I produttori mondiali di petrolio, Opec e non, hanno raggiunto un accordo per dare il via libera ad un aumento della produzione.
Sul mercato del greggio si potranno contare 1 milione di barili di oro nero in più al giorno, in termini nominali; in termine reali, invece, si stima che i barili in più al giorno non supereranno le 600mila unità.
Questo perché non tutti gli Stati saranno capaci di spingere tanto la loro produzione: il Venezuela è in piena crisi (si parla anche di pignoramento dei pozzi petroliferi), così come l’Iran; ma anche Libia e Nigeria, per fare degli esempi, riusciranno molto difficilmente a raggiungere quote di output così elevate.

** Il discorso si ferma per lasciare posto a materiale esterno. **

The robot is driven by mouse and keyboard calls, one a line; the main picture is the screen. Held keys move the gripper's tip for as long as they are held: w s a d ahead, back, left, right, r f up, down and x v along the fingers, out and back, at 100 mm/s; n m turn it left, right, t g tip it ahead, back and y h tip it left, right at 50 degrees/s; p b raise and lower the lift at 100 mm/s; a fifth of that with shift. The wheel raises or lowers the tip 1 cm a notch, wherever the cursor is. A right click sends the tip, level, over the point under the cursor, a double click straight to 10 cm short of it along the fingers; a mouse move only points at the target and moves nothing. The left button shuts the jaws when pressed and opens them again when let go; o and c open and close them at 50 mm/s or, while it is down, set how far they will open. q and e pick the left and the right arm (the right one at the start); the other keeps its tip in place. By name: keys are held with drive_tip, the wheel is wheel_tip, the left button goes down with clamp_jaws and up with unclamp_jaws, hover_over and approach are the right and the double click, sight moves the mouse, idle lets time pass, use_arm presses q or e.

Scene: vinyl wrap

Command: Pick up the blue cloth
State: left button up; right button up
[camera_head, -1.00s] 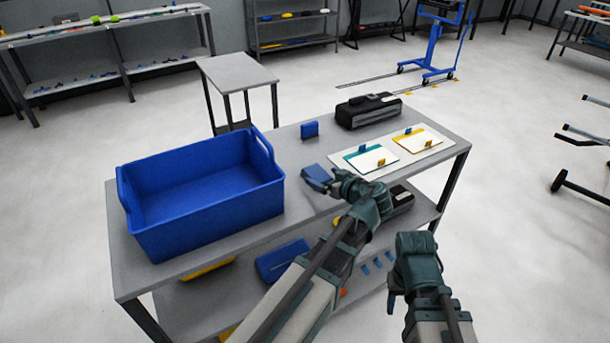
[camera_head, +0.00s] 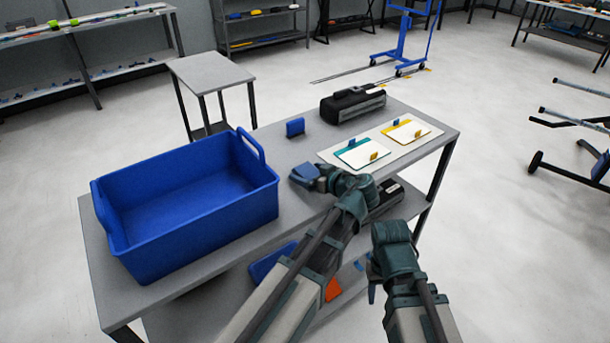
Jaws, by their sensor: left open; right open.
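The blue cloth (camera_head: 303,170) is a small folded blue piece on the table top, right of the large blue bin. My left gripper (camera_head: 313,181) is open and low at the table, with its fingers at the near right side of the cloth. The fingers partly hide the cloth, and I cannot tell whether they touch it. My right gripper (camera_head: 373,283) is open and empty, pointing down in front of the table's near edge, away from the cloth.
The blue bin (camera_head: 252,210) fills the table's left part. A small upright blue block (camera_head: 295,127) stands behind the cloth, and a black case (camera_head: 352,105) at the back. A white mat (camera_head: 434,133) with teal and yellow cards lies to the right. The lower shelf holds several items.

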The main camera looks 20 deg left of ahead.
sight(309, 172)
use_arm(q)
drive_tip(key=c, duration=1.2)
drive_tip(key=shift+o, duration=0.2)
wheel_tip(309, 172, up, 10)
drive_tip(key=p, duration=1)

Con una domanda mondiale sempre forte ma un’offerta in diminuzione che ha visto il prezzo del petrolio rimanere nel range tra i 60 ed i 75 dollari dall’inizio del 2018, Russia e Arabia Saudita potrebbero guadagnare nuove quote di mercato. Ecco perché sono state proprio loro ad insistere sull’aumento della soglia dell’output.
Inoltre, lo scenario geopolitico presenta una congiuntura favorevole all’approccio voluto appunto da Russia ed Arabia Saudita: oltre alle già citate crisi di Venezuela ed Iran, le scorte americane di petrolio greggio sono in calo, mentre India e Cina, nonostante l’incremento delle fonti rinnovabili, non danno segnali di voler ridurre la loro domanda di oro nero.
Concludono lo scenario la situazione di stallo in Siria e la diminuzione del 25% in 5 anni dell’attività di ricerca e sviluppo nel campo dell’estrazione.
Russia ed Arabia Saudita si starebbe dunque costruendo una corsia preferenziale verso la leadership mondiale dei Paesi produttori di petrolio, già di qui a breve, con la conseguenza di aumentare anche il loro peso politico internazionale.